Thanksgiving

One day a couple years ago, my aunt—a high school teacher—asked her students if they had any Thanksgiving traditions. One girl piped up with the greatest tradition I have ever heard:

Every Thanksgiving, after dinner, my dad would take the turkey carcass and chase us kids around the table with it.

Holy shit!

Snow! Sticking, in November!

The mess I am in

I’ve spent far too much time near the theoretical line that divides the people who are in control of their lives from the people who aren’t in control. My usual position in that spectrum is hovering somewhere just barely in the “not in control” camp, and the terrible thing there is that being in control isn’t that far away; it isn’t impossible. You can see it just over the next rise.

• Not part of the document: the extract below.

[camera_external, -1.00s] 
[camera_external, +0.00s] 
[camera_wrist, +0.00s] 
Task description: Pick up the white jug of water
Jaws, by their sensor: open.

And in that way your hopes are raised before being dashed on the rocks of reality.

Repeatedly trying, and failing, to get things under control eventually takes a toll on you. I (at least imagine I) feel it physically; my back seems to be growing more and more tight as the months pass, and I’ve had trouble sleeping lately. Even more damaging, though, is an insidious, unexpected (at least by me), consequence: I’ve pretty much forgotten how to have fun.

I can relax and enjoy myself when I have friends over, and Wednesday night dance practices are pretty much a sacred time separate from my regular life. Outside of those situations, though, I feel a constant need to be productive and get stuff done. This is (tragically?) exacerbated by my inability to actually get everything I want done—and suddenly I’m in the middle of a feedback loop that’s been going crazy on my ass for years now.

End result? I buy video games, but never actually find the time to sit down and enjoy playing them. I’ve seen damn few movies released in the last decade. My nose is constantly in my iPod or iPad, trying to catch up on all the RSS feeds I haven’t read. Despite being online constantly, I don’t actually respond to emails in any timely fashion; despite getting my blog set up on WordPress (crossed off that to-do item!), I don’t really post in it. My free time is consumed with trying to accomplish things, and what things I do “for fun” are stripped of a lot of their joy.

This is Sparta madness—and the crazy thing is that I’ve somehow done it all to myself.

I can be trained: using Outlook at work has taught me to hit F7 (check spelling) before sending any email. I now do that at home, on my Mac. F7 does nothing in Mail, which automatically checks my spelling as I type.

Pisses me off every time I do it, too.